Task description:
Please write the listing below out again exactly, leaving every picture behind.

Extracted data:
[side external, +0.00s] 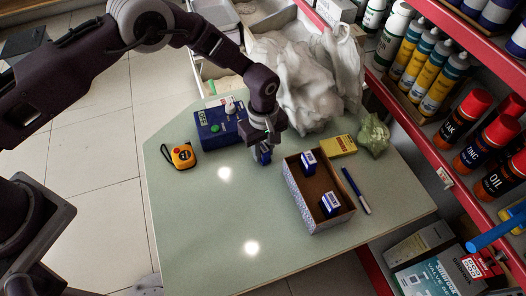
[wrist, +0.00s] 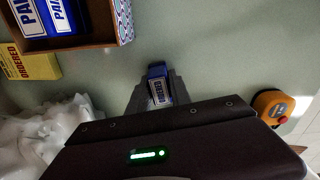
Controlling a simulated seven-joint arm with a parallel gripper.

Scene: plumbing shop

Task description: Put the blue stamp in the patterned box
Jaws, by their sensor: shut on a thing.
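My gripper (side external: 264,152) is shut on a small blue stamp (wrist: 158,86) with a white label. In the wrist view the stamp sits between my two fingers. In the side view only a bit of its blue body shows under the fingers, close to the table; I cannot tell whether it touches the tabletop. The patterned box (side external: 296,202) is open-topped, brown inside, and stands to the right of my gripper. Two blue stamps with white labels, one at the back (side external: 308,161) and one at the front (side external: 331,204), lie in it. Its patterned wall shows at top left in the wrist view (wrist: 125,18).
A blue case (side external: 213,127) and a yellow tape measure (side external: 182,156) lie left of my gripper. A yellow pad (side external: 338,146), a green bag (side external: 374,134) and a blue pen (side external: 355,190) lie around the box. White plastic (side external: 312,80) is heaped behind. The front left tabletop is clear.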

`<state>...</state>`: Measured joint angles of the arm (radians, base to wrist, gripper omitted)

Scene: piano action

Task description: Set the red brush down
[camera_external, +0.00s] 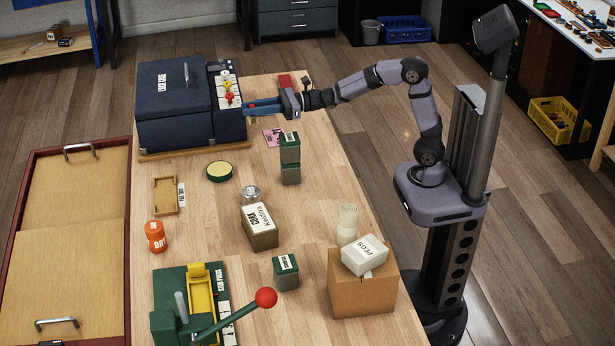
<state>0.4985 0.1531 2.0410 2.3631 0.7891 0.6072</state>
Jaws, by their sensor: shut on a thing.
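My gripper (248,107) reaches left from the arm at the far end of the table, its blue fingers close to the right side of the dark blue case. It is shut on a thing at the case's edge. A small bit of red shows by the fingers, which I take to be the red brush (251,105); most of it is hidden and its tilt cannot be told. Small red, yellow and white pieces (228,88) stand on the labelled strip of the case, just left of the fingertips.
The dark blue case (175,105) fills the far left of the wooden table (215,215). A flat red thing (284,80) lies behind my gripper. A pink card (273,137) and stacked green boxes (290,158) stand nearer. Bare wood lies right of the boxes.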

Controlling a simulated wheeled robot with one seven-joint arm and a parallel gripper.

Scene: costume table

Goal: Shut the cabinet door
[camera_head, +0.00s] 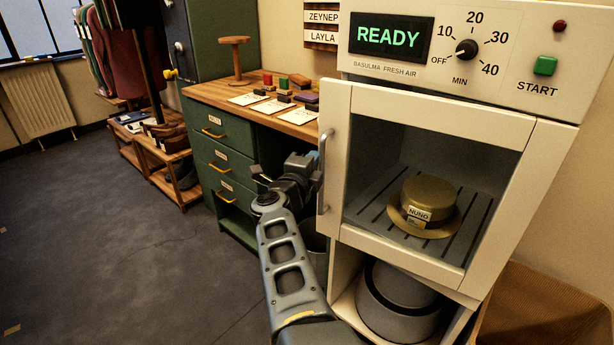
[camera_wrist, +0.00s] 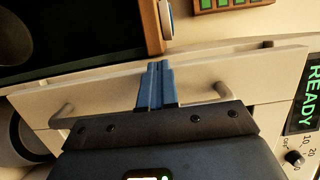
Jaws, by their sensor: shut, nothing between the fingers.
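The white cabinet (camera_head: 553,150) stands at the right. The grey bar handle (camera_head: 323,172) is on the door's left side. Through the window a tan hat (camera_head: 430,190) with a label sits on a slatted shelf. My gripper (camera_head: 312,172) is at the door's left edge, beside the handle. In the wrist view its blue fingers (camera_wrist: 157,68) are together and empty, between the two ends of the handle (camera_wrist: 221,90). Contact with the door is unclear.
A green desk (camera_head: 226,130) with drawers stands left of the cabinet, with cards, small blocks and a wooden stand (camera_head: 236,58) on it. A grey round container (camera_head: 398,300) is in the open lower bay. Floor (camera_head: 120,240) at the left is clear.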

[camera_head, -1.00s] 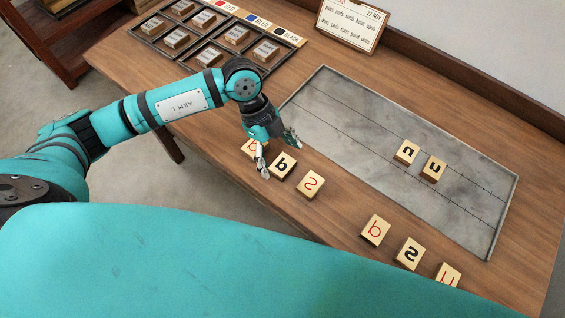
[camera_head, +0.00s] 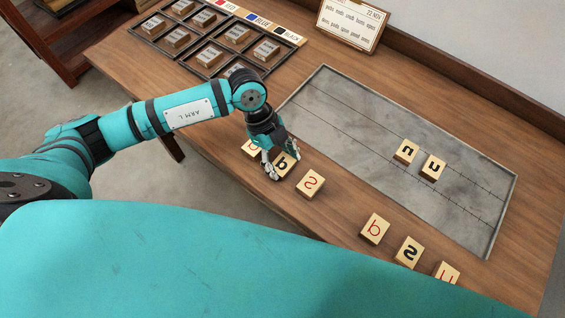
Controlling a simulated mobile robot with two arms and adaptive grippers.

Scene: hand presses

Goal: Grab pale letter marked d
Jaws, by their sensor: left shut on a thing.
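A pale letter block with a black letter (camera_head: 284,162) stands at the table's front left, and its mark reads like a d or a mirrored letter. My left gripper (camera_head: 283,168) is down over it, with its fingers on either side, shut on it. The fingers hide part of the block. It appears to be still at table level. My right gripper is not in view.
A red-lettered block (camera_head: 252,148) is close on the left and a red s block (camera_head: 310,184) close on the right. More blocks (camera_head: 375,228) lie front right. Two black-lettered blocks (camera_head: 405,151) sit on the grey metal plate (camera_head: 340,105). A sorting tray (camera_head: 206,72) and card (camera_head: 351,24) stand behind.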

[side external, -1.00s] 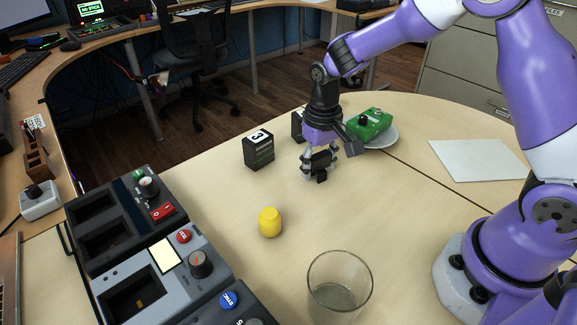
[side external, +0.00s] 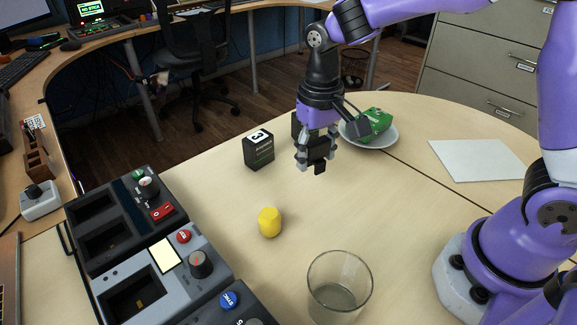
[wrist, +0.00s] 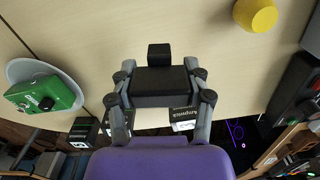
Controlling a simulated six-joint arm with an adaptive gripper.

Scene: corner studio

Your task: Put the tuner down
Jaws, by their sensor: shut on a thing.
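My gripper (side external: 314,147) is shut on the tuner (side external: 319,158), a small black block with a smaller black piece projecting from it. In the side view it hangs over the wooden table, in front of the dark boxes, and looks clear of the tabletop, though the exact gap cannot be told. In the wrist view the tuner (wrist: 160,81) sits across between the two grey fingers of my gripper (wrist: 160,95), its smaller piece pointing away from the palm.
A black box marked 3 (side external: 258,152) stands left of my gripper, with another dark box partly hidden behind it. A green pedal (side external: 374,125) lies on a white plate (side external: 386,138). A yellow object (side external: 270,222), a glass (side external: 340,285) and paper (side external: 478,160) share the table. The middle is clear.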

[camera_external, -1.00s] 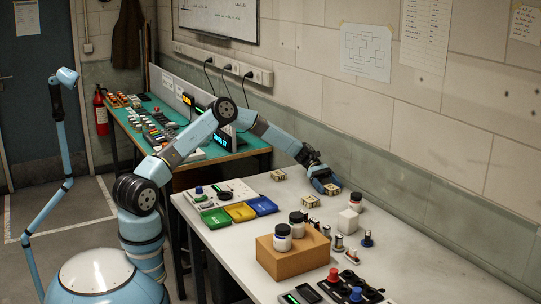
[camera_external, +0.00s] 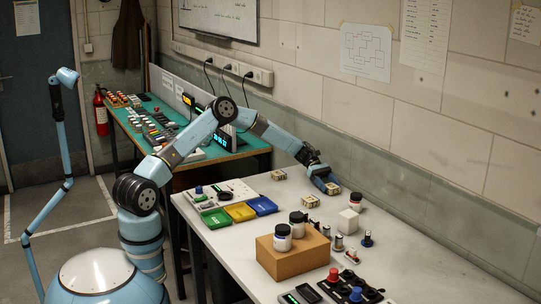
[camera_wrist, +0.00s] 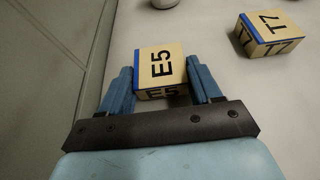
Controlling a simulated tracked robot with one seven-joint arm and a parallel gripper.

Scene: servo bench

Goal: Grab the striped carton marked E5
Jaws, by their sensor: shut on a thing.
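The striped carton marked E5 (camera_wrist: 160,66) is a tan box with a blue stripe along one edge; it sits between the two blue fingers of my gripper (camera_wrist: 164,84) in the wrist view. My gripper is shut on it, with a finger on each side. In the external view my gripper (camera_external: 327,184) is low at the far end of the white table, near the wall, and the E5 carton (camera_external: 333,188) shows partly beside the fingers. A similar carton marked T7 (camera_wrist: 269,33) stands apart to the right in the wrist view.
Two other small tan cartons stand nearby, one further back (camera_external: 279,175) and one in front (camera_external: 310,201). The wall runs close behind. Coloured trays (camera_external: 240,211) lie at the left.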

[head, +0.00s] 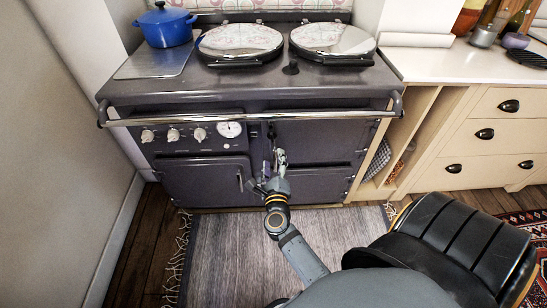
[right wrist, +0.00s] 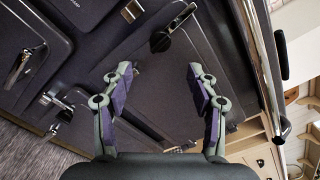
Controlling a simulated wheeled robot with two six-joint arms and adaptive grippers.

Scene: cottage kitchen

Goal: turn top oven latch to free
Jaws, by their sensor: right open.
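The dark grey range cooker (head: 210,90) stands ahead with its doors shut. The top oven door (head: 325,143) is at its right, below the rail. Its latch (head: 271,131) is a small dark fitting at the door's left edge, partly hard to make out behind my gripper. In the right wrist view the latch (right wrist: 172,30) shows as a dark knob with a silver lever, beyond my fingertips and apart from them. My right gripper (head: 279,158) is open and empty in front of the door; its spread fingers show in the right wrist view (right wrist: 162,78). My left gripper is out of view.
A chrome rail (head: 250,117) runs across the cooker front above the doors. Other door latches (right wrist: 52,103) lie near my gripper. A blue pot (head: 166,27) stands on the cooker top. Cream drawers (head: 490,125) stand right. A grey rug (head: 220,250) covers the floor in front.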

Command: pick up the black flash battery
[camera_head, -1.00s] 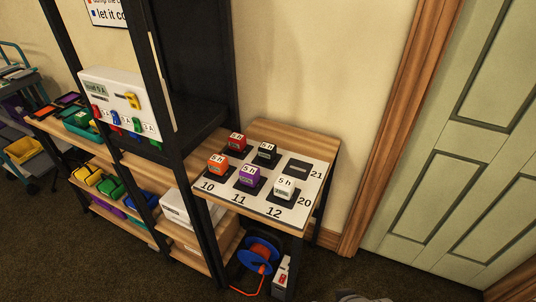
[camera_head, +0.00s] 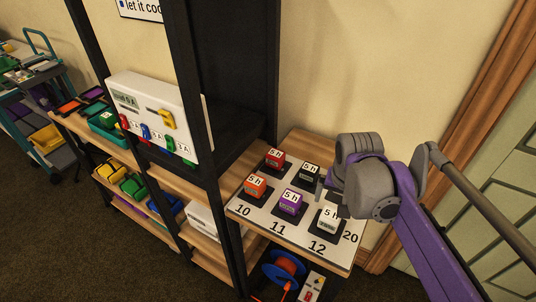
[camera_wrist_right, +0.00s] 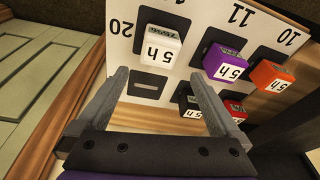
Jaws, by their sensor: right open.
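The black flash battery (camera_head: 309,173) is a small black block with a white "5 h" label on top. It stands in the back row of a white numbered mat (camera_head: 262,220), right of a red battery (camera_head: 275,158). My right gripper (camera_head: 328,187) is open and empty, just right of the black battery in the head view. In the right wrist view the black battery (camera_wrist_right: 187,100) shows beside the right-hand finger of my open gripper (camera_wrist_right: 160,80), partly covered by it. My left gripper is out of view.
Orange (camera_head: 255,186), purple (camera_head: 290,202) and white (camera_head: 328,220) batteries stand in the front row close by. An empty dark slot (camera_wrist_right: 145,90) shows in the right wrist view. A black shelf post (camera_head: 230,245) stands left of the mat; a wall is behind.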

Solution to this exercise:
[side external, +0.00s] 
[wrist, +0.00s] 
Controlling a simulated seven-joint arm with a parallel gripper.

Scene: plumbing shop

Task description: Put the blue stamp in the patterned box
Jaws, by their sensor: shut on a thing.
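My gripper (side external: 264,152) is shut on a small blue stamp (wrist: 158,86) with a white label. In the wrist view the stamp sits between my two fingers. In the side view only a bit of its blue body shows under the fingers, close to the table; I cannot tell whether it touches the tabletop. The patterned box (side external: 296,202) is open-topped, brown inside, and stands to the right of my gripper. Two blue stamps with white labels, one at the back (side external: 308,161) and one at the front (side external: 331,204), lie in it. Its patterned wall shows at top left in the wrist view (wrist: 125,18).
A blue case (side external: 213,127) and a yellow tape measure (side external: 182,156) lie left of my gripper. A yellow pad (side external: 338,146), a green bag (side external: 374,134) and a blue pen (side external: 355,190) lie around the box. White plastic (side external: 312,80) is heaped behind. The front left tabletop is clear.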

`<state>...</state>`: Measured joint angles of the arm (radians, base to wrist, gripper omitted)

Scene: piano action

Task description: Set the red brush down
[camera_external, +0.00s] 
<state>0.4985 0.1531 2.0410 2.3631 0.7891 0.6072</state>
Jaws, by their sensor: shut on a thing.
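My gripper (248,107) reaches left from the arm at the far end of the table, its blue fingers close to the right side of the dark blue case. It is shut on a thing at the case's edge. A small bit of red shows by the fingers, which I take to be the red brush (251,105); most of it is hidden and its tilt cannot be told. Small red, yellow and white pieces (228,88) stand on the labelled strip of the case, just left of the fingertips.
The dark blue case (175,105) fills the far left of the wooden table (215,215). A flat red thing (284,80) lies behind my gripper. A pink card (273,137) and stacked green boxes (290,158) stand nearer. Bare wood lies right of the boxes.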

Controlling a simulated wheeled robot with one seven-joint arm and a parallel gripper.

Scene: costume table

Goal: Shut the cabinet door
[camera_head, +0.00s] 
[camera_wrist, +0.00s] 
Jaws, by their sensor: shut, nothing between the fingers.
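The white cabinet (camera_head: 553,150) stands at the right. The grey bar handle (camera_head: 323,172) is on the door's left side. Through the window a tan hat (camera_head: 430,190) with a label sits on a slatted shelf. My gripper (camera_head: 312,172) is at the door's left edge, beside the handle. In the wrist view its blue fingers (camera_wrist: 157,68) are together and empty, between the two ends of the handle (camera_wrist: 221,90). Contact with the door is unclear.
A green desk (camera_head: 226,130) with drawers stands left of the cabinet, with cards, small blocks and a wooden stand (camera_head: 236,58) on it. A grey round container (camera_head: 398,300) is in the open lower bay. Floor (camera_head: 120,240) at the left is clear.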

[camera_head, -1.00s] 
[camera_head, +0.00s] 
Controlling a simulated mobile robot with two arms and adaptive grippers.

Scene: hand presses

Goal: Grab pale letter marked d
Jaws, by their sensor: left shut on a thing.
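A pale letter block with a black letter (camera_head: 284,162) stands at the table's front left, and its mark reads like a d or a mirrored letter. My left gripper (camera_head: 283,168) is down over it, with its fingers on either side, shut on it. The fingers hide part of the block. It appears to be still at table level. My right gripper is not in view.
A red-lettered block (camera_head: 252,148) is close on the left and a red s block (camera_head: 310,184) close on the right. More blocks (camera_head: 375,228) lie front right. Two black-lettered blocks (camera_head: 405,151) sit on the grey metal plate (camera_head: 340,105). A sorting tray (camera_head: 206,72) and card (camera_head: 351,24) stand behind.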

[side external, -1.00s] 
[side external, +0.00s] 
[wrist, +0.00s] 
Controlling a simulated six-joint arm with an adaptive gripper.

Scene: corner studio

Your task: Put the tuner down
Jaws, by their sensor: shut on a thing.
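My gripper (side external: 314,147) is shut on the tuner (side external: 319,158), a small black block with a smaller black piece projecting from it. In the side view it hangs over the wooden table, in front of the dark boxes, and looks clear of the tabletop, though the exact gap cannot be told. In the wrist view the tuner (wrist: 160,81) sits across between the two grey fingers of my gripper (wrist: 160,95), its smaller piece pointing away from the palm.
A black box marked 3 (side external: 258,152) stands left of my gripper, with another dark box partly hidden behind it. A green pedal (side external: 374,125) lies on a white plate (side external: 386,138). A yellow object (side external: 270,222), a glass (side external: 340,285) and paper (side external: 478,160) share the table. The middle is clear.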

[camera_external, -1.00s] 
[camera_external, +0.00s] 
[camera_wrist, +0.00s] 
Controlling a simulated tracked robot with one seven-joint arm and a parallel gripper.

Scene: servo bench

Goal: Grab the striped carton marked E5
Jaws, by their sensor: shut on a thing.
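The striped carton marked E5 (camera_wrist: 160,66) is a tan box with a blue stripe along one edge; it sits between the two blue fingers of my gripper (camera_wrist: 164,84) in the wrist view. My gripper is shut on it, with a finger on each side. In the external view my gripper (camera_external: 327,184) is low at the far end of the white table, near the wall, and the E5 carton (camera_external: 333,188) shows partly beside the fingers. A similar carton marked T7 (camera_wrist: 269,33) stands apart to the right in the wrist view.
Two other small tan cartons stand nearby, one further back (camera_external: 279,175) and one in front (camera_external: 310,201). The wall runs close behind. Coloured trays (camera_external: 240,211) lie at the left.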

[head, +0.00s] 
[right wrist, +0.00s] 
Controlling a simulated wheeled robot with two six-joint arms and adaptive grippers.

Scene: cottage kitchen

Goal: turn top oven latch to free
Jaws, by their sensor: right open.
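The dark grey range cooker (head: 210,90) stands ahead with its doors shut. The top oven door (head: 325,143) is at its right, below the rail. Its latch (head: 271,131) is a small dark fitting at the door's left edge, partly hard to make out behind my gripper. In the right wrist view the latch (right wrist: 172,30) shows as a dark knob with a silver lever, beyond my fingertips and apart from them. My right gripper (head: 279,158) is open and empty in front of the door; its spread fingers show in the right wrist view (right wrist: 162,78). My left gripper is out of view.
A chrome rail (head: 250,117) runs across the cooker front above the doors. Other door latches (right wrist: 52,103) lie near my gripper. A blue pot (head: 166,27) stands on the cooker top. Cream drawers (head: 490,125) stand right. A grey rug (head: 220,250) covers the floor in front.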

Command: pick up the black flash battery
[camera_head, -1.00s] 
[camera_head, +0.00s] 
[camera_wrist_right, +0.00s] 
Jaws, by their sensor: right open.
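The black flash battery (camera_head: 309,173) is a small black block with a white "5 h" label on top. It stands in the back row of a white numbered mat (camera_head: 262,220), right of a red battery (camera_head: 275,158). My right gripper (camera_head: 328,187) is open and empty, just right of the black battery in the head view. In the right wrist view the black battery (camera_wrist_right: 187,100) shows beside the right-hand finger of my open gripper (camera_wrist_right: 160,80), partly covered by it. My left gripper is out of view.
Orange (camera_head: 255,186), purple (camera_head: 290,202) and white (camera_head: 328,220) batteries stand in the front row close by. An empty dark slot (camera_wrist_right: 145,90) shows in the right wrist view. A black shelf post (camera_head: 230,245) stands left of the mat; a wall is behind.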

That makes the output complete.